O falso moralismo é uma praga que, a pouco e pouco, tem vindo a ocupar o espaço mediático. Os chamados populismos usam e abusam destes casos para espalharem as suas mensagens que aparentam ser quimicamente puras, garante de maior transparência e do fim da corrupção. O facto é que o que este ambiente criou na nossa sociedade foi uma ainda maior confusão, em que tudo é metido no mesmo saco, confundindo-se situações que não são graves com situações que são gravíssimas.

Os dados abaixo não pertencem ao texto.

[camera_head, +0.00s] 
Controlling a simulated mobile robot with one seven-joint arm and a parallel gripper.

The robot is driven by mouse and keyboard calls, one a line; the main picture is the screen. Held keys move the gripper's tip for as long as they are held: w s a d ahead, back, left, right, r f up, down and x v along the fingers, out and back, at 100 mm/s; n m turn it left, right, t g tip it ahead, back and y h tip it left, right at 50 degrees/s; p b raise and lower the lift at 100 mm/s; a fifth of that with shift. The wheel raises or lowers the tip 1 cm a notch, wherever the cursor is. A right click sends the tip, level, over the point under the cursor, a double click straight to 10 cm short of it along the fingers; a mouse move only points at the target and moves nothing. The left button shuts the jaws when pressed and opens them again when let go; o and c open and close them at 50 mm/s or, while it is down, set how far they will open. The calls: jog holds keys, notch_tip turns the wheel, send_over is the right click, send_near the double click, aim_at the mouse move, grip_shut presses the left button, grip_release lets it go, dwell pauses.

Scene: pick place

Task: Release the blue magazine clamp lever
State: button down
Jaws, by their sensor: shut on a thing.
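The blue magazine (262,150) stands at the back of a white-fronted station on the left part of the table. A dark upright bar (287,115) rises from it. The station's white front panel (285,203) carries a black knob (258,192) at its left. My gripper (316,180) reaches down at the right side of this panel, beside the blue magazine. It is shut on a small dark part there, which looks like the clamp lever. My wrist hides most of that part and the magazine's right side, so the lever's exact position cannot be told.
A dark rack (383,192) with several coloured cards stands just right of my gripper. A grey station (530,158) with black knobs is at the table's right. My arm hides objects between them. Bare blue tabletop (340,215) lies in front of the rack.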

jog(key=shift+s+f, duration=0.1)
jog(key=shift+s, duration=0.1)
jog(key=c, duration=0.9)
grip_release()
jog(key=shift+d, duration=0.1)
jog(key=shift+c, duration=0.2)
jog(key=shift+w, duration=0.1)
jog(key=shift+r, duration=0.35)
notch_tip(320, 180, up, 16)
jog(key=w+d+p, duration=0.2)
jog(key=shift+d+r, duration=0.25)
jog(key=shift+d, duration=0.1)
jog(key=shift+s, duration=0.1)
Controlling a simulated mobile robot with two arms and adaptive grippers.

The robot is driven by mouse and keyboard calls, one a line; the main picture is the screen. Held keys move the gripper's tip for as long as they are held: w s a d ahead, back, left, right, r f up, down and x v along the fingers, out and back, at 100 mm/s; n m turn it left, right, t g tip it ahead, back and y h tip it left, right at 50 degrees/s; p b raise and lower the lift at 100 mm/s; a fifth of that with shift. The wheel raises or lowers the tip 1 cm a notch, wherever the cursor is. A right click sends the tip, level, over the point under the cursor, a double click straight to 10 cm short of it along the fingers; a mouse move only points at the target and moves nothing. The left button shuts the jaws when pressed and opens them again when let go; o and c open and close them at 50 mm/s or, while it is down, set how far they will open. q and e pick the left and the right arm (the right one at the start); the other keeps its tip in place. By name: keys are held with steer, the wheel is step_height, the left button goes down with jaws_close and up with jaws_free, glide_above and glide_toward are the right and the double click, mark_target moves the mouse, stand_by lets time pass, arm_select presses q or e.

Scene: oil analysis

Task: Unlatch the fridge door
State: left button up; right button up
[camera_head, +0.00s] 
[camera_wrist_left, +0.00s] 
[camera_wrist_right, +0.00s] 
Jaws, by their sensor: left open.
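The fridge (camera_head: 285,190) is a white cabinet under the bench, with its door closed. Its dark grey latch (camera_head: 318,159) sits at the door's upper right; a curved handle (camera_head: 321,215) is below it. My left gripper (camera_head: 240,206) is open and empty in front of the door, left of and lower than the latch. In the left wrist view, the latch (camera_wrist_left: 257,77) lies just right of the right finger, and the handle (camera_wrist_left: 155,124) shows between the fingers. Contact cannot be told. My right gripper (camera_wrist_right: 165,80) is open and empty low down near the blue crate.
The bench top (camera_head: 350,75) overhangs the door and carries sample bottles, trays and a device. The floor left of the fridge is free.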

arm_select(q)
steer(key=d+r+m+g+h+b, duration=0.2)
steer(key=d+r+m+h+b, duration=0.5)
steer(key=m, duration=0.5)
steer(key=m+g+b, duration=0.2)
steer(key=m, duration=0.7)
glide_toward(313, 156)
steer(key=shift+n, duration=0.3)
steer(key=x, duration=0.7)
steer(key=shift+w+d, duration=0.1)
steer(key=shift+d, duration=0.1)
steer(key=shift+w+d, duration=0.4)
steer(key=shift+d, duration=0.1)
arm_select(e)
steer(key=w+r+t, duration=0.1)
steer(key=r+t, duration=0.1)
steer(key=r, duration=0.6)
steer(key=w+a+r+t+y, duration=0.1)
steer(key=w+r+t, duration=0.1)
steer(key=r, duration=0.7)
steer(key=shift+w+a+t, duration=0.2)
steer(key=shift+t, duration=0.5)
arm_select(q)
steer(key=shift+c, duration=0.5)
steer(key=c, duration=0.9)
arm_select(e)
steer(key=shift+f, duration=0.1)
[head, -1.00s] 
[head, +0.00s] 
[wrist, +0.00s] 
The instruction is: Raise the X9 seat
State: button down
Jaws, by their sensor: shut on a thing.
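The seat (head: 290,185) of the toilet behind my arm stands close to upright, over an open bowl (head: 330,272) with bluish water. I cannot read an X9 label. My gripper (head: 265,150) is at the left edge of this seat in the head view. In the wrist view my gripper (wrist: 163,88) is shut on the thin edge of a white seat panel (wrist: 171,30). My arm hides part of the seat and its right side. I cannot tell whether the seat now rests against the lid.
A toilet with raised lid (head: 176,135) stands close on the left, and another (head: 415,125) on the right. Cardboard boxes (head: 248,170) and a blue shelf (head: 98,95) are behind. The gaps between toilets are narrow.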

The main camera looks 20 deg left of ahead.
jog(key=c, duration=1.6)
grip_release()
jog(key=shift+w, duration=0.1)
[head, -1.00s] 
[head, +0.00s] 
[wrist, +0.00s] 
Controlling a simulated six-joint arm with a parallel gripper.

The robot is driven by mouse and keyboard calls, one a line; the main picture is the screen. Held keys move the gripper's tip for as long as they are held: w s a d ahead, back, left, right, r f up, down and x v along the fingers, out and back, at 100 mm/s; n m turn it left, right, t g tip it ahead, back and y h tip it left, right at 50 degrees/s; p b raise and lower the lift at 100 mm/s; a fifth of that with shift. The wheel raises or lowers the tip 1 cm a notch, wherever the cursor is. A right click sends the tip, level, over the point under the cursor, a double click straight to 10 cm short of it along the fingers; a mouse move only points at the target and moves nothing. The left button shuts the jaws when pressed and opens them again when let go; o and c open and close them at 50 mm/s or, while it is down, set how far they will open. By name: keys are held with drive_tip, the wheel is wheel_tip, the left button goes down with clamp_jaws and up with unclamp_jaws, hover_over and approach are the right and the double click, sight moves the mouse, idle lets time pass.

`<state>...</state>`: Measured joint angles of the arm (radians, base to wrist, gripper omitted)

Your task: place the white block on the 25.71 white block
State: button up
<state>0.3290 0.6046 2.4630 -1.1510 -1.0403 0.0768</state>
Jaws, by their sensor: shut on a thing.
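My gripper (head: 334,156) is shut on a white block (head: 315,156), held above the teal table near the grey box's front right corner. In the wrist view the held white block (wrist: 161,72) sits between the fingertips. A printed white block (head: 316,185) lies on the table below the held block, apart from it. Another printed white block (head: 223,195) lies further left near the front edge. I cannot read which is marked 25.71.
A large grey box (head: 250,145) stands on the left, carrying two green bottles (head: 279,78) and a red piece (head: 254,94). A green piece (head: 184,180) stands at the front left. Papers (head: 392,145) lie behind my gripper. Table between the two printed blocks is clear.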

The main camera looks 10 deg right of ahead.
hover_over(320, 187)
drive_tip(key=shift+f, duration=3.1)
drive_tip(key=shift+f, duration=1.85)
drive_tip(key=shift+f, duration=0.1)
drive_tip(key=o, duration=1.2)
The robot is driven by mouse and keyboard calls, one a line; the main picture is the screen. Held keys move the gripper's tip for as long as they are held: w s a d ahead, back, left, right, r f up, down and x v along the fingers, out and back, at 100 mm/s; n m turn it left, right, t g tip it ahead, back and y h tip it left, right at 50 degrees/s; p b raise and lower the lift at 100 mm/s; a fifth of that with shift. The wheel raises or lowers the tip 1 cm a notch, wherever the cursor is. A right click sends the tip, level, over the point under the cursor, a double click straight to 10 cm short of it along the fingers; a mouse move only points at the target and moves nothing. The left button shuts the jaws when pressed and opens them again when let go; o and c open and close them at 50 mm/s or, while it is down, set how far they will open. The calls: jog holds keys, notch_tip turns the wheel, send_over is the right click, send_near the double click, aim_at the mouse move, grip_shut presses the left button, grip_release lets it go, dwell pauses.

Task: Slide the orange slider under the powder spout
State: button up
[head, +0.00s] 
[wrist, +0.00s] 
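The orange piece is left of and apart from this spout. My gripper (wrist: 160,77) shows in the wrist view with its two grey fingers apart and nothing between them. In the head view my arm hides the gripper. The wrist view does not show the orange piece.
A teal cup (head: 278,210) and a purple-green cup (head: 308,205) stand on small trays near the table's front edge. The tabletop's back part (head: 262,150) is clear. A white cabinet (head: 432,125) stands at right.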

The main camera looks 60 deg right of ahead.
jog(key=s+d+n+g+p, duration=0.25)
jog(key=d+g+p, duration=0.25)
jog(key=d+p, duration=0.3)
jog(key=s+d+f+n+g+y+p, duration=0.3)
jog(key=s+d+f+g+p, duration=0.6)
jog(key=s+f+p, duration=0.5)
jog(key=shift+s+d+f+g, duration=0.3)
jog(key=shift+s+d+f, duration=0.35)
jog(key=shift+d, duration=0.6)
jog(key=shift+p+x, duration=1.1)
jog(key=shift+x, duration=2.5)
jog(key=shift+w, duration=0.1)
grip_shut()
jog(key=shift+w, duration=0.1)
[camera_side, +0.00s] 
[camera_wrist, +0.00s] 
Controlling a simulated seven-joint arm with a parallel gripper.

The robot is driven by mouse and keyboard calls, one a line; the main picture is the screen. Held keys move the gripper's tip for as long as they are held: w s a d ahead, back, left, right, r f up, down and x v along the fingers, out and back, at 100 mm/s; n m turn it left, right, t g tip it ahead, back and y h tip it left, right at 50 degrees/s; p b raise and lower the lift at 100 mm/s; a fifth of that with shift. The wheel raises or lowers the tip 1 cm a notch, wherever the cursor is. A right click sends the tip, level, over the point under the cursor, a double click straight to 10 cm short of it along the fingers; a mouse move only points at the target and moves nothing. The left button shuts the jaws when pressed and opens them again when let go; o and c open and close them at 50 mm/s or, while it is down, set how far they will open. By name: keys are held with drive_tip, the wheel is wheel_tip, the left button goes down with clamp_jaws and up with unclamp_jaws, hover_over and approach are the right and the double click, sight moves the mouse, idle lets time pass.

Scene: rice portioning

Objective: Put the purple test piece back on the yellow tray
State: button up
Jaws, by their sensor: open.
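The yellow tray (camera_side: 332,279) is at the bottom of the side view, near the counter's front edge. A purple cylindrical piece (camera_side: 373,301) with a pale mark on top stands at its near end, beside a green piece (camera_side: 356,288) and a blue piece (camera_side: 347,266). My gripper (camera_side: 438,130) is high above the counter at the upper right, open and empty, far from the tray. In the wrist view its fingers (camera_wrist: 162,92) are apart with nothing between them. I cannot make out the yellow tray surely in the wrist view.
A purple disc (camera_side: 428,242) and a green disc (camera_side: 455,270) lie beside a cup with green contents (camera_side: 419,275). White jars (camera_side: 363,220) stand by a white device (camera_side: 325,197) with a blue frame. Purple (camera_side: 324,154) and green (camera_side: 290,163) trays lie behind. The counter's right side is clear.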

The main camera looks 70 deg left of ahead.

É verdade que há muito amiguismo e compadrio nas instituições do Estado que se confundem cada vez mais com o Partido Socialista que governa o país há tempo demais. Também é verdade que há imprevidência e mesmo falta de noção de grande parte dos nossos governantes sobre as fronteiras entre o interesse público e o interesse pessoal. Começa com o Primeiro-ministro, que acha que pode chamar os seus amigos para prestarem consultoria ao Estado aparentemente de borla e sem qualquer vínculo contratual. Passa pelos laços familiares à mesa do Conselho de Ministros e dentro dos gabinetes ministeriais. E acaba em nomeações estapafúrdias e à margem das regras.

De facto, não têm faltado motivos para ficarmos desconfiados e irritados a cada notícia que surge. Mas, a bem da saúde da nossa já frágil democracia, é cada vez mais importante sabermos distinguir o trigo do joio e não exigir para uns regras consideradas impensáveis para outros.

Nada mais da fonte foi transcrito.